● YOUR GOAL
Out of the lines below, please list those that hold the string "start".

● DATA PROVIDED
(begin)

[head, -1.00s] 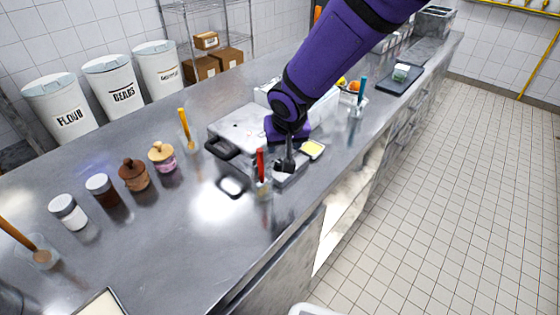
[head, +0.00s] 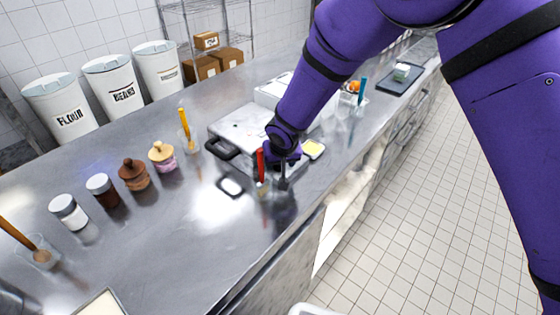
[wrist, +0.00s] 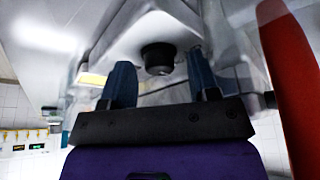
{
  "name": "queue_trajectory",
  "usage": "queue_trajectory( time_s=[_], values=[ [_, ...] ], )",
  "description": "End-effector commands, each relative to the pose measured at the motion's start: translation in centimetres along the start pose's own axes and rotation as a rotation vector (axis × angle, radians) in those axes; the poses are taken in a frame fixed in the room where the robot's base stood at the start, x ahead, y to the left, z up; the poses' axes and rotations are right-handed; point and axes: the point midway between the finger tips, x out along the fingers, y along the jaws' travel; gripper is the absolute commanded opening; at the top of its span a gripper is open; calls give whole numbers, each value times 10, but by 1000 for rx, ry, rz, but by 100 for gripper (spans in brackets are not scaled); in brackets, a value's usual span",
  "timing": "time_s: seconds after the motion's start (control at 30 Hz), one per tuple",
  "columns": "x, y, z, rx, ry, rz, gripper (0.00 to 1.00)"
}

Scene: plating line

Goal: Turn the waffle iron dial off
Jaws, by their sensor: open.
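The waffle iron (head: 240,128) is a pale metal box with a black handle (head: 221,148) on the counter in the head view. Its dial (wrist: 158,58) is a dark round knob on the pale front face in the wrist view. My gripper (wrist: 160,82) is open, with one blue finger on each side of the dial in that picture. The fingertips look close to the face, but I cannot tell whether they touch the dial. In the head view my gripper (head: 284,184) is low at the iron's front, and my arm hides the dial.
A red-handled utensil in a clear holder (head: 262,190) stands just left of my gripper; its red handle (wrist: 288,80) is close on the right in the wrist view. A yellow-filled tray (head: 313,149) is to the right. Jars (head: 134,174) line the left counter.

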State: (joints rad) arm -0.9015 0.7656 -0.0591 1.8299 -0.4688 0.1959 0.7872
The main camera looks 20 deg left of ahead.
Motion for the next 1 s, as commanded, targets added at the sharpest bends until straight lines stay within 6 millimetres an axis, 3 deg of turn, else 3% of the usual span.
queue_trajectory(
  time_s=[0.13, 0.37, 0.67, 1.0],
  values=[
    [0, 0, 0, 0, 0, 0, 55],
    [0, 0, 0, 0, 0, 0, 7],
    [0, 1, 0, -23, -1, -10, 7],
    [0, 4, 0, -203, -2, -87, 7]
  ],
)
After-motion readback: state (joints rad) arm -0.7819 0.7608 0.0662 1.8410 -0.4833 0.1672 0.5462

(end)

● ANSWER FOR THIS EXERCISE
  "description": "End-effector commands, each relative to the pose measured at the motion's start: translation in centimetres along the start pose's own axes and rotation as a rotation vector (axis × angle, radians) in those axes; the poses are taken in a frame fixed in the room where the robot's base stood at the start, x ahead, y to the left, z up; the poses' axes and rotations are right-handed; point and axes: the point midway between the finger tips, x out along the fingers, y along the jaws' travel; gripper is the absolute commanded opening; at the top of its span a gripper is open; calls give whole numbers, each value times 10, but by 1000 for rx, ry, rz, but by 100 for gripper (spans in brackets are not scaled); in brackets, a value's usual span",
  "timing": "time_s: seconds after the motion's start (control at 30 Hz), one per tuple",

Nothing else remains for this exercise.